DATA EXTRACT =>
━━━━━━━━━━

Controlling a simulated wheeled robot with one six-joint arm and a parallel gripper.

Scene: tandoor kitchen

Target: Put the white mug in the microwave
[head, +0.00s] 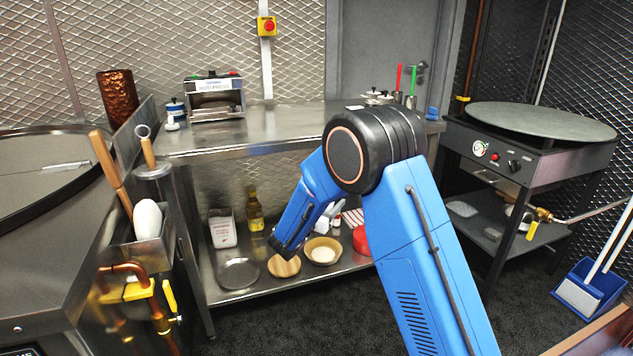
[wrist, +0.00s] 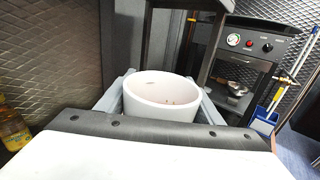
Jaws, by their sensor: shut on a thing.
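The mug's lower part is hidden behind my wrist housing, and I cannot see a handle. No microwave can be made out in either view.
A steel counter (head: 290,122) carries a small metal appliance (head: 215,97) at its left. Its lower shelf holds bowls, a bottle (head: 255,212) and a plate (head: 238,274). A round griddle (head: 540,121) stands right, a tandoor (head: 45,170) left. The dark floor between is clear.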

━━━━━━━━━━

WRITTEN PROBLEM =>
Going from the line with "Target: Put the white mug in the microwave" to the last line of the listing, write out each line exactly and nothing else. Leave out all pictures.

EXPECTED ANSWER =>
Target: Put the white mug in the microwave
[head, +0.00s] 
[wrist, +0.00s] 
Jaws, by their sensor: shut on a thing.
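The mug's lower part is hidden behind my wrist housing, and I cannot see a handle. No microwave can be made out in either view.
A steel counter (head: 290,122) carries a small metal appliance (head: 215,97) at its left. Its lower shelf holds bowls, a bottle (head: 255,212) and a plate (head: 238,274). A round griddle (head: 540,121) stands right, a tandoor (head: 45,170) left. The dark floor between is clear.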

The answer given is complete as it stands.